● INSTRUCTION
Transcribe the lines below exactly, beginning with the line that holds "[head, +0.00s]" and ending with the final line, both included. Pictures are to be left out.

[Start of RECORDED INFORMATION]

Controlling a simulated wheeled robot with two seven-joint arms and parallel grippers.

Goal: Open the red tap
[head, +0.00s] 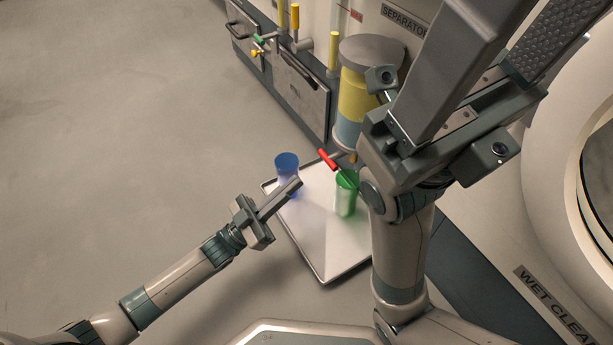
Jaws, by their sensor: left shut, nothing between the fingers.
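The red tap (327,160) shows as a short red handle low on the near side of a cylindrical tank (355,95) with yellow and blue bands. Part of the tap's body and the tank is hidden behind my right arm. My left gripper (297,182) is shut and empty, its fingers pointing up and right, below and left of the red handle and apart from it in the picture. My right gripper (508,60) is raised close to the camera at the upper right, its two fingers apart with nothing seen between them.
A tray (325,270) below the tap holds a blue cup (287,165) and a green cup (346,195). A round white opening (575,130) is at right. The left floor is clear.

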[End of RECORDED INFORMATION]

● RESULT BELOW
[head, +0.00s] 
Jaws, by their sensor: left shut, nothing between the fingers.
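The red tap (327,160) shows as a short red handle low on the near side of a cylindrical tank (355,95) with yellow and blue bands. Part of the tap's body and the tank is hidden behind my right arm. My left gripper (297,182) is shut and empty, its fingers pointing up and right, below and left of the red handle and apart from it in the picture. My right gripper (508,60) is raised close to the camera at the upper right, its two fingers apart with nothing seen between them.
A tray (325,270) below the tap holds a blue cup (287,165) and a green cup (346,195). A round white opening (575,130) is at right. The left floor is clear.

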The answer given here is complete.